## WORK TO COMPLETE
Set down, word for word, the stretch of lines from the one containing "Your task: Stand" to the end of the records below.

(Items from a data source)
□ □ □ □ □

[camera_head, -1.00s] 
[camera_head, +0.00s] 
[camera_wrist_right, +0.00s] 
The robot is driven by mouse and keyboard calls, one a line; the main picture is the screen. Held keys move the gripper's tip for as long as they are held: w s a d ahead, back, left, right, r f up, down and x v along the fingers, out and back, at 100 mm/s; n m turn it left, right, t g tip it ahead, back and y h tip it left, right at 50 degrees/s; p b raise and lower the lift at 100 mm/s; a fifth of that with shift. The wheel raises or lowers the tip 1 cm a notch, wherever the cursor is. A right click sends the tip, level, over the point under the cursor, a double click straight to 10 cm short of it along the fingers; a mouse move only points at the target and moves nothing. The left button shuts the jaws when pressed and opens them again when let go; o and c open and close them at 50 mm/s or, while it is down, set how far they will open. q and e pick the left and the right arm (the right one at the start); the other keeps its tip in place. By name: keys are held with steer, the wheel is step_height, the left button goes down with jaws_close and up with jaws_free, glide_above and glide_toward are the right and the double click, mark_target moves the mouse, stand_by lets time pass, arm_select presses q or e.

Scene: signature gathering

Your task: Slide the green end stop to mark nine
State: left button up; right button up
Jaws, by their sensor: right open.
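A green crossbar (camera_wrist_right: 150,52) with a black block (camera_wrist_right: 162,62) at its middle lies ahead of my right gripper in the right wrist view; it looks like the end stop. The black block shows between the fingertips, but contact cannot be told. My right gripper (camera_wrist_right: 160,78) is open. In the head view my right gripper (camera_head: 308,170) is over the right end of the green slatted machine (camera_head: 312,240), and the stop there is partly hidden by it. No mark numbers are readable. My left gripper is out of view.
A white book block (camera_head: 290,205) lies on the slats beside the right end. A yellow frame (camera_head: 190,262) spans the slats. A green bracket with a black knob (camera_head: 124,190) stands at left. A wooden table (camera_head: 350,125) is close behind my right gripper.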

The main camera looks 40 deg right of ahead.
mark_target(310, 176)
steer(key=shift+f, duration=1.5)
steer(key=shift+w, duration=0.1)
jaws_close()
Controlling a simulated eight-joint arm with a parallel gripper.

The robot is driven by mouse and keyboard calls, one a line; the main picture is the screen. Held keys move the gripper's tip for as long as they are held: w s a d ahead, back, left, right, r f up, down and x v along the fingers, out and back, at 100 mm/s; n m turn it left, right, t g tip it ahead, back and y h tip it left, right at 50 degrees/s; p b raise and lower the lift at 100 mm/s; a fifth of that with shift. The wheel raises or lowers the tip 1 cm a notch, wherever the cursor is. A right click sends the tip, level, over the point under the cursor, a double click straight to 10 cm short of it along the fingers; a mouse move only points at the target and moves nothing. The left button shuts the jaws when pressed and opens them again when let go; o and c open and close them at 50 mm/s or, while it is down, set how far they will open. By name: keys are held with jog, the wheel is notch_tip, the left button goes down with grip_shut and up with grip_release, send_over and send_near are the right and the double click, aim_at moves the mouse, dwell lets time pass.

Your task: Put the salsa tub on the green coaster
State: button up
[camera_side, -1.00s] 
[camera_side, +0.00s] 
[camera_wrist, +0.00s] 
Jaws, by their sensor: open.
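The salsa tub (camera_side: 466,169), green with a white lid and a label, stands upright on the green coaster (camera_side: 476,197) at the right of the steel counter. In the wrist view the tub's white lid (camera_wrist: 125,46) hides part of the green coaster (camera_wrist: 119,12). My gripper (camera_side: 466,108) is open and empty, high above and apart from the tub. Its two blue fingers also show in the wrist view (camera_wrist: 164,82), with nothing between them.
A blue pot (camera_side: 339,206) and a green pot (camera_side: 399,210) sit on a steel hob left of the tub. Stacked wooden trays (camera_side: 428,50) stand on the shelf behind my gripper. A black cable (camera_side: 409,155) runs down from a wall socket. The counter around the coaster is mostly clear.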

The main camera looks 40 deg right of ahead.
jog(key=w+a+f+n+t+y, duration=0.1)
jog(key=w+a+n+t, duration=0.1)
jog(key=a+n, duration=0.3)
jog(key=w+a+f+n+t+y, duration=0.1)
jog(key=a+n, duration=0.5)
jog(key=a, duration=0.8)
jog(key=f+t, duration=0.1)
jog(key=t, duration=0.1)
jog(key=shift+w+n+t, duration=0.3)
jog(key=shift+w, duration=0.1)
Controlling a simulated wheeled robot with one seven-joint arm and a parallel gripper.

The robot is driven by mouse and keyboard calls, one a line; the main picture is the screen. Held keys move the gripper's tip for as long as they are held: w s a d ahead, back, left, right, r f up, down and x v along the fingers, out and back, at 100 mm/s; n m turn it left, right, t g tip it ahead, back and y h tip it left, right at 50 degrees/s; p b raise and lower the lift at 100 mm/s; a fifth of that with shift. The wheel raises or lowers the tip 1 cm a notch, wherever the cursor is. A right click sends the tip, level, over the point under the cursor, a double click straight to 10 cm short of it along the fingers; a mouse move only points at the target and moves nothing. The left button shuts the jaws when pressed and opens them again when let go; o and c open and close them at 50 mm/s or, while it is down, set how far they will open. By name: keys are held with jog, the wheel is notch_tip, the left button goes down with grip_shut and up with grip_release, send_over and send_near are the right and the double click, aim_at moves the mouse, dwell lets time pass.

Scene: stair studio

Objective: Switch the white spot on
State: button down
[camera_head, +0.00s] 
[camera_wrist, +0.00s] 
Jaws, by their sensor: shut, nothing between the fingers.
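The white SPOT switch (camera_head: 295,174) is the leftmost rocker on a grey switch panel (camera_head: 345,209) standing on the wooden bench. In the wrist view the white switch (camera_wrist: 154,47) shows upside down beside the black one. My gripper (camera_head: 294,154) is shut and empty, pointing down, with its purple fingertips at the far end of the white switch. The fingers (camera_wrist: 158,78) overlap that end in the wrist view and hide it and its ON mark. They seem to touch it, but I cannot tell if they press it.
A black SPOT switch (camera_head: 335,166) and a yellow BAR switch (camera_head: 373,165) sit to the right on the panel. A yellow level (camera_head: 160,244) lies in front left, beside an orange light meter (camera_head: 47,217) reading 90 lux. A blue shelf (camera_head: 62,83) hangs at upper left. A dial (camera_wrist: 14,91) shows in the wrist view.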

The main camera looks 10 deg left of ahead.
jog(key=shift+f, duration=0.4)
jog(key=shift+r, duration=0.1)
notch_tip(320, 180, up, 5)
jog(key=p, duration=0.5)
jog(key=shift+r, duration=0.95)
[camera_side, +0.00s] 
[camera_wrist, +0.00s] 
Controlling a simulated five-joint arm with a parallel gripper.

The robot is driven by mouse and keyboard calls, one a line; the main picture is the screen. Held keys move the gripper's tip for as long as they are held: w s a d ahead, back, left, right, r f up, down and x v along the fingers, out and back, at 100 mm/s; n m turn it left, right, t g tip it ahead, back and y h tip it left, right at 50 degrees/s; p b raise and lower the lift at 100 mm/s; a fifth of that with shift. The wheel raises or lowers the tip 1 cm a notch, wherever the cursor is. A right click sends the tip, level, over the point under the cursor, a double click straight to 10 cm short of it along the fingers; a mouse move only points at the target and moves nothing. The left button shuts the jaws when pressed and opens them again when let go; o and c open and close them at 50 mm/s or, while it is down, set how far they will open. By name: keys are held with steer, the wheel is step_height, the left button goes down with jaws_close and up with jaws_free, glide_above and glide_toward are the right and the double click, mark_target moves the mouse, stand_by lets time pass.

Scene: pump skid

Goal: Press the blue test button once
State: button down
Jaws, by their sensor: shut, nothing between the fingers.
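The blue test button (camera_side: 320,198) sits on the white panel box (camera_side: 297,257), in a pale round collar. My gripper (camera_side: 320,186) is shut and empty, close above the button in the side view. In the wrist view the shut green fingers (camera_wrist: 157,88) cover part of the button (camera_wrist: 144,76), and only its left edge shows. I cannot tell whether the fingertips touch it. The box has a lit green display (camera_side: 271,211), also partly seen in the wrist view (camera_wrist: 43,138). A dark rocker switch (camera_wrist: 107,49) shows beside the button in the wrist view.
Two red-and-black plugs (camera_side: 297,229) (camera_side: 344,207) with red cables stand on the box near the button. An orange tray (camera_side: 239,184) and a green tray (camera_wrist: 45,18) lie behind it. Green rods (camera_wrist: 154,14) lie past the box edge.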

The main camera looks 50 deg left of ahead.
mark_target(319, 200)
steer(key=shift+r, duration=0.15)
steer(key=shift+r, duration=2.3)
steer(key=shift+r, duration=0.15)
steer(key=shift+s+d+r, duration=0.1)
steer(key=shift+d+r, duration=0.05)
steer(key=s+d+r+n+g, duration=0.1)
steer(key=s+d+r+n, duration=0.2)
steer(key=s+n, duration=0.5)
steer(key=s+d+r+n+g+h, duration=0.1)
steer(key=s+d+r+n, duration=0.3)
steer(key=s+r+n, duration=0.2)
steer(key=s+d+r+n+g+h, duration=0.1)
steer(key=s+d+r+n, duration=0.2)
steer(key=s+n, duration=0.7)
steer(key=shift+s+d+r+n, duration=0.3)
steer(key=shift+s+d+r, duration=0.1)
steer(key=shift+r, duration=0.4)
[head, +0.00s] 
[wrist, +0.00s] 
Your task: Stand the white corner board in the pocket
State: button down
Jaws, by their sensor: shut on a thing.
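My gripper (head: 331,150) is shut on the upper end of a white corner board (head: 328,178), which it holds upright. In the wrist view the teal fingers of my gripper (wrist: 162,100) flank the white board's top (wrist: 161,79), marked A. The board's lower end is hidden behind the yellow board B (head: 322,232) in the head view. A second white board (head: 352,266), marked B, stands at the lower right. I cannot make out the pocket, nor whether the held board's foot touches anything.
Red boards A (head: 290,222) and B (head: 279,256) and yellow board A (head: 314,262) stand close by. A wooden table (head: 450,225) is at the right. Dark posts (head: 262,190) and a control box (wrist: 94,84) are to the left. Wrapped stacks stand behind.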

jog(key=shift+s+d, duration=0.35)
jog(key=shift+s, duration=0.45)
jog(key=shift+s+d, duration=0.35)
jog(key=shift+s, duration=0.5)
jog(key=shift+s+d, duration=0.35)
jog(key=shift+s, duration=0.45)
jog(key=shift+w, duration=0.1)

□ □ □ □ □

## SOLUTION FOR THIS PROBLEM
Your task: Stand the white corner board in the pocket
State: button down
Jaws, by their sensor: shut on a thing.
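My gripper (head: 331,150) is shut on the upper end of a white corner board (head: 328,178), which it holds upright. In the wrist view the teal fingers of my gripper (wrist: 162,100) flank the white board's top (wrist: 161,79), marked A. The board's lower end is hidden behind the yellow board B (head: 322,232) in the head view. A second white board (head: 352,266), marked B, stands at the lower right. I cannot make out the pocket, nor whether the held board's foot touches anything.
Red boards A (head: 290,222) and B (head: 279,256) and yellow board A (head: 314,262) stand close by. A wooden table (head: 450,225) is at the right. Dark posts (head: 262,190) and a control box (wrist: 94,84) are to the left. Wrapped stacks stand behind.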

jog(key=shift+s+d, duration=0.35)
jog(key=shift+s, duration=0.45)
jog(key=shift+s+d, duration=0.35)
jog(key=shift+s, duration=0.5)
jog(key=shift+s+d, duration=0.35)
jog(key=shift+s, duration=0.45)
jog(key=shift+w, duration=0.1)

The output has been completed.